Grande tema il silenzio dei comunisti. Grande tema il silenzio del teatro. C’è un’occasione per ascoltarli insieme. La offre una ricorrenza speciale, i dieci anni dalla morte di Luca […]
(Di Pino Corrias – ilfattoquotidiano.it) – Grande tema il silenzio dei comunisti. Grande tema il silenzio del teatro. C’è un’occasione per ascoltarli insieme. La offre una ricorrenza speciale, i dieci anni dalla morte di Luca Ronconi, maestro delle sue macchine narrative che scelse un testo del tutto eccentrico per parlarci di entrambi quei vuoti così pieni di parole, i comunisti e in subordine il teatro, mettendo in scena (quasi) l’irrappresentabile: Il silenzio dei comunisti, 7 lettere intercorse tra Vittorio Foa, Miriam Mafai e Alfredo Reichlin che furono a vario titolo e con differenti funzioni, protagonisti della sinistra italiana. Lettere sollecitate da Foa, intorno all’anno 2002, poi diventate pubbliche, raccolte in un libro Einaudi, sull’essere stati comunisti italiani, e perché continuare a esserlo, undici anni dopo il crollo del Muro, interrogati ma non dissuasi dal saldo dei molti fallimenti, disposti al dialogo, all’autoanalisi, correndo il rischio di scrivere e parlare ognuno dentro al proprio specchio. Fino a rendersi incomunicabili al resto del mondo, e dunque destinati al pubblico silenzio.

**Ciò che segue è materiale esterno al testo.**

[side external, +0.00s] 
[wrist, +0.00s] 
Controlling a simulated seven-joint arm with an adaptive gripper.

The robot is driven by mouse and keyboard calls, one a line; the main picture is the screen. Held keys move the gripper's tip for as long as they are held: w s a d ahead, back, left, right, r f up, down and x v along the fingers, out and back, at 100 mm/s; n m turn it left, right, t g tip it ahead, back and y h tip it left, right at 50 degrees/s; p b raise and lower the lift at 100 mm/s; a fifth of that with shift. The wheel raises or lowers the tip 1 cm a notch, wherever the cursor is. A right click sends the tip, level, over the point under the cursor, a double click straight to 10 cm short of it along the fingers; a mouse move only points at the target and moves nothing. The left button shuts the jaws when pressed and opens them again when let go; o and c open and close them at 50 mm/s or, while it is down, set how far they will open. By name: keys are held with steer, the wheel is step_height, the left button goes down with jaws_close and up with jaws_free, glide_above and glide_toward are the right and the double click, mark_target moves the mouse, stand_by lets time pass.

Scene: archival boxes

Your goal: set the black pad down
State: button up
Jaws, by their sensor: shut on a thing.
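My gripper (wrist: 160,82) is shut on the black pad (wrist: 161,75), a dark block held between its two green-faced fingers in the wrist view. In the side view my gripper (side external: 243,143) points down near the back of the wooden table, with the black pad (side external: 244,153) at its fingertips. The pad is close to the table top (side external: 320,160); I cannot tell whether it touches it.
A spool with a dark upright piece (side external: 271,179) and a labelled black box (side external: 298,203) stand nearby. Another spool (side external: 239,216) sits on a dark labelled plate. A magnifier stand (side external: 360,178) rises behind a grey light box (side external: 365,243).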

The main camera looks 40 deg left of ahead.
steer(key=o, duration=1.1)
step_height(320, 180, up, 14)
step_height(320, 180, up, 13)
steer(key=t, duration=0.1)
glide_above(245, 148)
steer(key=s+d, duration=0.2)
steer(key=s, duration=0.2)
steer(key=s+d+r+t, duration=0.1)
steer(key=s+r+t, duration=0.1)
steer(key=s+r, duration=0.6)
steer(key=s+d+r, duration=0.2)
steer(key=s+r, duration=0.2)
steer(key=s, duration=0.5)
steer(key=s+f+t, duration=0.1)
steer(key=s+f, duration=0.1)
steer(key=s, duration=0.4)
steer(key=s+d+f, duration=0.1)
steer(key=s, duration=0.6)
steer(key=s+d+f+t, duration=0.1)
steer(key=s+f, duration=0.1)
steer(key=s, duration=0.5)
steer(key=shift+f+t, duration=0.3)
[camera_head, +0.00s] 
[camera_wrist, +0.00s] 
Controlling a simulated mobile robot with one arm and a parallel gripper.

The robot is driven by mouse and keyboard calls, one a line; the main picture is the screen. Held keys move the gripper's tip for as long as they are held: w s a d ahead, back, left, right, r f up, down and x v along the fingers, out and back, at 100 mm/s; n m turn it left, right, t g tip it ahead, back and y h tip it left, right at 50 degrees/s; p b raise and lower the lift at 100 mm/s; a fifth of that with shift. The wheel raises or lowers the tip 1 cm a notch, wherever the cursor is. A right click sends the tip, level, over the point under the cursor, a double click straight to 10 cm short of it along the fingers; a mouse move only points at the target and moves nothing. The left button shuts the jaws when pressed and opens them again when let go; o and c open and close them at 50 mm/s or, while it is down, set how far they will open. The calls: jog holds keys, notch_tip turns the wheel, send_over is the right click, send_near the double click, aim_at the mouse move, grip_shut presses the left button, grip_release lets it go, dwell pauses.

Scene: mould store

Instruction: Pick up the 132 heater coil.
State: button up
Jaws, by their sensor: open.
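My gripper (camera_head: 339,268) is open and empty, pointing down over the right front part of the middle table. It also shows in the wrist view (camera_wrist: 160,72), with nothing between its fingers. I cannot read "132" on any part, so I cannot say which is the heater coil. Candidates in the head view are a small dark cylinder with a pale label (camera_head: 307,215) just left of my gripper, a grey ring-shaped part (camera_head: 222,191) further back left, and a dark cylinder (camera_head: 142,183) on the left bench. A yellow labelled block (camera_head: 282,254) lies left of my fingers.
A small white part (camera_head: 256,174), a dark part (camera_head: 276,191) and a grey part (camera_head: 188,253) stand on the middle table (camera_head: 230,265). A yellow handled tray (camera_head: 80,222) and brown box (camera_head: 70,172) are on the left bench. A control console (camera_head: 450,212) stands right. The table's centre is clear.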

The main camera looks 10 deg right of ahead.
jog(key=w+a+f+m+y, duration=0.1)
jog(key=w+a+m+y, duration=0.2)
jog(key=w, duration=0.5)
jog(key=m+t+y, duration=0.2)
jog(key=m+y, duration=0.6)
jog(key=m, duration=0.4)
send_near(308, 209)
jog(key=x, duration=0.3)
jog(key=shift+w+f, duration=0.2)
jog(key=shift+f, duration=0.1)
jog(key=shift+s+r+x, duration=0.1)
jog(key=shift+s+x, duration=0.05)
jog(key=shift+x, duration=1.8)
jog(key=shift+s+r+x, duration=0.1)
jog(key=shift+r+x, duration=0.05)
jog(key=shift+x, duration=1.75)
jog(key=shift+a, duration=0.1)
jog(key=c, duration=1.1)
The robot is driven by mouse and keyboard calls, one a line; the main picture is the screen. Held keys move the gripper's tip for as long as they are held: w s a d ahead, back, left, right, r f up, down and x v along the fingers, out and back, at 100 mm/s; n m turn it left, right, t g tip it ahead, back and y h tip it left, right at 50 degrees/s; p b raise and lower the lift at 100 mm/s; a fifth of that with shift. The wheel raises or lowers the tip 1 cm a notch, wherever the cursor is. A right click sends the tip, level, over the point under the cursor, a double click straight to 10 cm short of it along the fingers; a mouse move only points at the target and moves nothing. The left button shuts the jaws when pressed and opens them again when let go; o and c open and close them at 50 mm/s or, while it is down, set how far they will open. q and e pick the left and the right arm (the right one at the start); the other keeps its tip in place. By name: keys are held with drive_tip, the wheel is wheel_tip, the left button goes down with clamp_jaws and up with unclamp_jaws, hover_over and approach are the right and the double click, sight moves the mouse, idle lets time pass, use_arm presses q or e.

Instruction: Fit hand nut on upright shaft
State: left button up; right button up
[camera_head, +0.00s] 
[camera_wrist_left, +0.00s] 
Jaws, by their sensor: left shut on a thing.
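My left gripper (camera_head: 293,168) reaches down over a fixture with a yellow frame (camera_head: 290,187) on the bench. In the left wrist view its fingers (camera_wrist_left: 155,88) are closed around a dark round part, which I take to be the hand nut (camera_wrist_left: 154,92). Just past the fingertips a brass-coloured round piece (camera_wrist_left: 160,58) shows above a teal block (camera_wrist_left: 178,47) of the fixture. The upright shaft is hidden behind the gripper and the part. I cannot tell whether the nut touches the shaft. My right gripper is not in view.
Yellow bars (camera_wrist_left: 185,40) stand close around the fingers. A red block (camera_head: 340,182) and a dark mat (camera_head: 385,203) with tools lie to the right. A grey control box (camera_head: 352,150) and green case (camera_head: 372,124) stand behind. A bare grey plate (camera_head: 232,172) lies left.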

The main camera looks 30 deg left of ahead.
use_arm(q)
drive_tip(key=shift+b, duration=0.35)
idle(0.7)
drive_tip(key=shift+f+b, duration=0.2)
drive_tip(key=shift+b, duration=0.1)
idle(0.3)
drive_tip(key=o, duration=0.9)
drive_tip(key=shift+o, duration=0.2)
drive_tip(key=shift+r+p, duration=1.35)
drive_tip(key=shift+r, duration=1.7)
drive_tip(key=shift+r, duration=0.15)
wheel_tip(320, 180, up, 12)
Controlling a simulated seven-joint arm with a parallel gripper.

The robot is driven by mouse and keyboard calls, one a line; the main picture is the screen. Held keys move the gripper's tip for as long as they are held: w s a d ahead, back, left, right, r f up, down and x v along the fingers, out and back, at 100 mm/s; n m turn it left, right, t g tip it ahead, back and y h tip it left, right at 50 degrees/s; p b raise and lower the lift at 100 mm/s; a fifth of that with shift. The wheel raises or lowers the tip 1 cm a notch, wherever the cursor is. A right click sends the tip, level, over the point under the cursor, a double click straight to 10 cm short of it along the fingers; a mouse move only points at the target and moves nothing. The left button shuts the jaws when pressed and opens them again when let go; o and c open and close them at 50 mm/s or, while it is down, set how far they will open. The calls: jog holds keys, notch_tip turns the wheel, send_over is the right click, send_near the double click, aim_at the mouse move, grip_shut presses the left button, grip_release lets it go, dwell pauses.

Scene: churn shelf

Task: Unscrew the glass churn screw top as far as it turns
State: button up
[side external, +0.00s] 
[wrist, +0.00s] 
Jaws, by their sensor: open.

È Foa, il socialista sempre eretico, che li incalza. Avete mai creduto davvero alla rivoluzione in Italia? Come è stato possibile che il comunismo abbia coinvolto milioni di persone da noi e nel mondo e ora sia cancellato dalla memoria? Perché in assenza di comunismo imperversa l’anticomunismo fino all’aggressione? Avete fatto i conti con i nodi del nostro/vostro passato, l’Ungheria, Praga, il 68, lo strappo coi movimenti, il compromesso storico, la svolta di Occhetto? Vi siete accorti della velocità con cui è cambiata la società, il mercato, i consumi, le aspirazioni delle persone? Di come si sia compiuto il declino delle classi e prepotente il ritorno dell’individuo?
Il testo è una affabulazione sul senso della politica e anche sulla sua involontaria dannazione, quando diventa esistenziale al punto da rimanerne spiazzati e soli. La messa in scena è un colpo d’occhio che per intero la riassume. I tre protagonisti – Luigi Lo Cascio, Maria Paiato, Fausto Russo – stanno ognuno in una propria stanza sigillata al punto che passando da una all’altra, non è la scenografia sul palco a muoversi, tanto meno gli attori, ma siamo noi, gli spettatori, condotti da un binario nella stanza successiva per ascoltare via via i tre protagonisti isolati nel loro cubo d’aria. Espediente teatrale ideato per dirci che forse la stessa cosa accadeva e sta accadendo anche fuori dal teatro, dove i tormentati monologhi della sinistra, divisa in tante stanze, persa in eterni labirinti verbali, coltiva la sua immobilità in scena e nella vita, mentre è il pubblico a muoversi, la società a scivolare in avanti e magari anche indietro, mentre i tre protagonisti non hanno l’aria di accorgersene, imprigionati come sono da così tante parole, da diventare vane quanto il silenzio.
Perché così a lungo avete coltivato la vostra diversità dagli altri partiti, credendovi superiori? A cosa avete creduto, al comunismo come trasformazione del mondo o come presa del potere? Come mai avete capito in ritardo che il capitalismo non era in declino e che lo sviluppo delle lotte operaie era un segno del loro tramonto? E la globalizzazione? E le disuguaglianze planetarie? Come reagite ai governi della destra che incitano alla trasgressione, invitano alla corruzione, promettono l’impunità. E il centro, i moderati? Vi siete chiesti come mai il centro che ci ha governato per mezzo secolo, svanisce ogni volta che cerchiamo di misurarlo? Scritto una dozzina di anni fa, o appena ieri, l’effetto è una notevole agnizione. Potremo rivedere lo spettacolo in un’autentica prima teatrale su Rai5 il 22 febbraio, nella registrazione della messa in scena allestita a Torino nel 2006, mai andata in onda da allora. Un inedito che i discepoli di Ronconi riuniti nel suo Laboratorio di Santa Cristina diretto da Roberta Carlotto, si incaricano di tramandare. Per la sua memoria e la nostra.